Thank you Roderick. I posted some photos in the inital post and in a reply underneath. I am not yet allowed to remove components from boards but i am allowed to remove the boards from the devices. In the photos of the switch you can see a thermal event between a nic array and some ic they cmmunicate with. On the 3d printer board it was an ic that comes right afterthe usb controller. I did not observe any foreign objects.
 

Alec_t

Joined Sep 17, 2013
14,280
Could overvoltage be a factor, e.g. if the units have jumpers/switches for selecting between 110V and 230V mains they could have been wrongly set?
 

Roderick Young

Joined Feb 22, 2015
408
On the printer, I can't see too well, but the size of the pins on what seems to be the burned component suggest that it was a power transistor, maybe in a DPAK package, or a power IC, in something similar? That's the sort of thing I expect to burn when its load gets shorted, of if it's an inductive load, when the protection diode on the coil or motor comes loose. If it's part of a switching power supply, then there will be no such protection on the inductor, but there will usually be a snubber circuit, and if that came loose, a MOSFET would eventually burn from voltage spikes causing breakdown between drain and gate. In that case, the MOSFET would usually read as one big, low-ohm blob, with all pins shorted.

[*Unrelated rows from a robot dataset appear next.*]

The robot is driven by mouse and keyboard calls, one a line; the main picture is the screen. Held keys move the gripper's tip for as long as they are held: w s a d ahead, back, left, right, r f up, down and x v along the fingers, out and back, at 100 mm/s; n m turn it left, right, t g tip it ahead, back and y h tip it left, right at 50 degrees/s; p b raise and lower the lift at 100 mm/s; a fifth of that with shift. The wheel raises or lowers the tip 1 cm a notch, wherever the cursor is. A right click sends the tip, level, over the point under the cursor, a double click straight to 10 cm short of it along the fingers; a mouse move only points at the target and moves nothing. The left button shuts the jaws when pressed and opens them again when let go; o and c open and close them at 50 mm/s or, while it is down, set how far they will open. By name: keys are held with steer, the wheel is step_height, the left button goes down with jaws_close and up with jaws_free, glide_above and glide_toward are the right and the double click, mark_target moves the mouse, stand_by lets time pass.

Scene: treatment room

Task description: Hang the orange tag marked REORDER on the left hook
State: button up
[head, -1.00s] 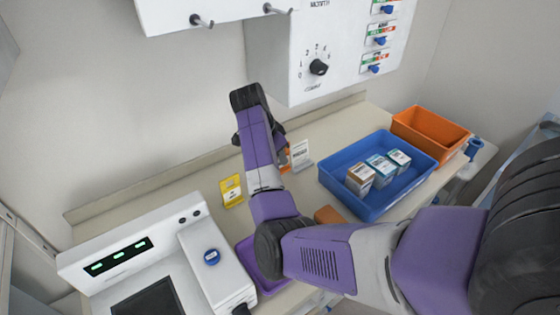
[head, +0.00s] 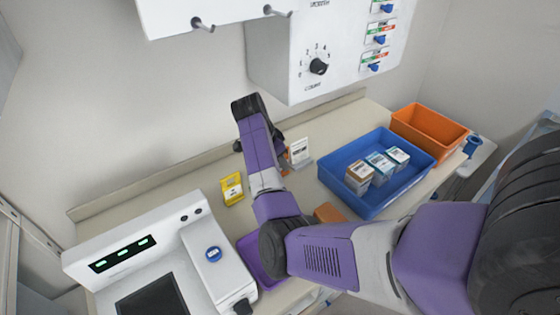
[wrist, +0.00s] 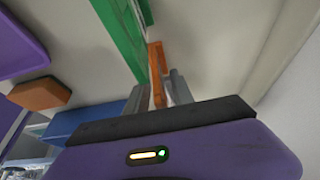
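An orange piece (wrist: 156,62), seen nearly edge-on in the wrist view, stands between the two fingers of my gripper (wrist: 160,88) and reaches past their tips. It looks like the orange tag; its marking cannot be read. The fingers are close to it on both sides, and I cannot tell whether they touch it. In the head view only a sliver of orange (head: 287,155) shows beside my arm, which hides the gripper. The two hooks are on the white wall panel; the left hook (head: 203,24) is bare, above and left of my arm.
A yellow tag (head: 232,189) and a white tag (head: 300,151) stand on the counter. A green panel (wrist: 122,30) is close beside the fingers. A blue tray (head: 352,205) with boxes, an orange bin (head: 430,130) and a white device (head: 130,240) occupy the counter.

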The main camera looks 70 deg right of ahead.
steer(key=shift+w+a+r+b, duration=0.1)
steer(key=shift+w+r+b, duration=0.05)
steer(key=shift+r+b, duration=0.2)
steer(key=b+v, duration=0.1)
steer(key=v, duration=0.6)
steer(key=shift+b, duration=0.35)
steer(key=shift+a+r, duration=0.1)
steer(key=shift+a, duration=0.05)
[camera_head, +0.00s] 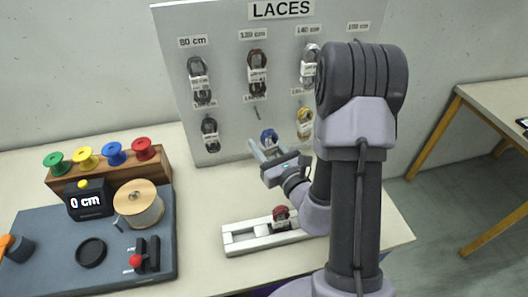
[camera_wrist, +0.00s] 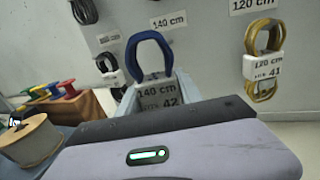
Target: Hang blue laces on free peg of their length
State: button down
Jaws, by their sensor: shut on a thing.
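The blue laces (camera_head: 268,137) are a looped bundle with a white band. In the wrist view the blue laces (camera_wrist: 149,52) stand upright above the jaws, and their band (camera_wrist: 157,94) reads 140 cm and 42. My gripper (camera_head: 266,150) is shut on the band, in front of the lower part of the LACES board (camera_head: 230,70). A bare peg (camera_head: 257,114) shows in the lower middle of the board, above the blue laces. In the wrist view a 140 cm label (camera_wrist: 170,20) is just above the laces; the peg under it is not clear there.
Black laces (camera_head: 210,132) hang left of the bare peg and yellow laces (camera_head: 304,121) right of it. More bundles hang in the upper row. Red laces (camera_head: 281,215) sit on a white rack (camera_head: 240,240). A measuring station (camera_head: 50,240) and coloured spools stand at left.

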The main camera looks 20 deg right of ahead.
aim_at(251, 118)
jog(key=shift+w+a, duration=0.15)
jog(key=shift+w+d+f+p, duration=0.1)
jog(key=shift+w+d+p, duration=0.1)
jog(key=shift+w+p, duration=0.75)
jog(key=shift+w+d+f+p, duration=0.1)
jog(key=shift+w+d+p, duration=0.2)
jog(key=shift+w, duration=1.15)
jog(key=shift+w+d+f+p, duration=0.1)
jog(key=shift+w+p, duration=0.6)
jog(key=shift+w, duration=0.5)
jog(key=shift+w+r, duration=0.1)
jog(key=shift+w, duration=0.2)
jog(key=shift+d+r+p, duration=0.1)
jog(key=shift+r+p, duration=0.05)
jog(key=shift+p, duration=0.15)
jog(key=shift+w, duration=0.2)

If it burned at the customer's site, I might say they zapped it with high current, but since it worked at your site for a few minutes, then burned, I think foul play would be unlikely. It would have to be a truly talented individual to set up something that will work for a while, then burn on your site. Not impossible, but why would someone with such saavy waste their time on small potatoes like insurance fraud?
 

Thread Starter

Redux

Joined Feb 4, 2016
13
On the printer, I can't see too well, but the size of the pins on what seems to be the burned component suggest that it was a power transistor, maybe in a DPAK package, or a power IC, in something similar? That's the sort of thing I expect to burn when its load gets shorted, of if it's an inductive load, when the protection diode on the coil or motor comes loose. If it's part of a switching power supply, then there will be no such protection on the inductor, but there will usually be a snubber circuit, and if that came loose, a MOSFET would eventually burn from voltage spikes causing breakdown between drain and gate. In that case, the MOSFET would usually read as one big, low-ohm blob, with all pins shorted.

If it burned at the customer's site, I might say they zapped it with high current, but since it worked at your site for a few minutes, then burned, I think foul play would be unlikely. It would have to be a truly talented individual to set up something that will work for a while, then burn on your site. Not impossible, but why would someone with such saavy waste their time on small potatoes like insurance fraud?
Im pretty sure its an ic behind the usb port on the printer. As for why he would do this, im pretty sure there is something mentally wrong with the individual, this is not the first odd thing to happen with the client during this claim.
The printer worked using an sd card to print and it worked for about 2hrs. It did not fail until i plugged in the usb to the pc. Some how 500mA killed the circuit.
 

tcmtech

Joined Nov 4, 2013
2,867
As someone who has also worked in the electronics repair service industry over the years I am quite familiar with what people will do for warranty work.

The common theme I found was those who want and claim it the most are those who are too cheap, lazy and dumb to find a better way to get new gear which ultimately makes finding deliberate sabotage or tampering fairly easy for anyone who is familiar with the equipment.
Typically the most common things I saw were based on the revers compatibility of updated circuit boards and the like where a new version of a circuit board will work in an older model machine but the older model machines circuit board wont work in the newer model machines. Certain customers would find out how much to was to replace a bad board on their old machine then say they don't want to spend the money on the repair so they would buy the newest version of the same model which just by coincidence would come back in a month to two for warranty work with the older models circuit boards in it.
I would let my boss know and we would take a few pictures and document the machines build dates Vs the build dates and production codes on the boards and whatnot then put in all new stuff and tell the customer they can have their new machine back for the cost to the new boards plus labor of which we always made substantially higher than what the repair of their old model was. :D

Unfortunately given what you have shown us and where the faults occurred and how I have very little reason to believe it was deliberate customer damage. The where and how of the damage looks like what I would see as common IC and socket failure that lead to component overloads and circuit board burning.
From what I see nothing looks like tampering, Intelligently done or otherwise. Anyone who was smart enough to tamper with it at that level would have the knowledge of how to disable a board like that without leaving any physical damage in place. :(

Static shock to one of the main processor IC's resulting in major board malfunction is easy to do with nothing more that shuffled feet and a well placed unfolded paper clip plus would be impossible to trace. Cheap dumb people never use that method and what they do use always leaves obvious physical modification damage behind.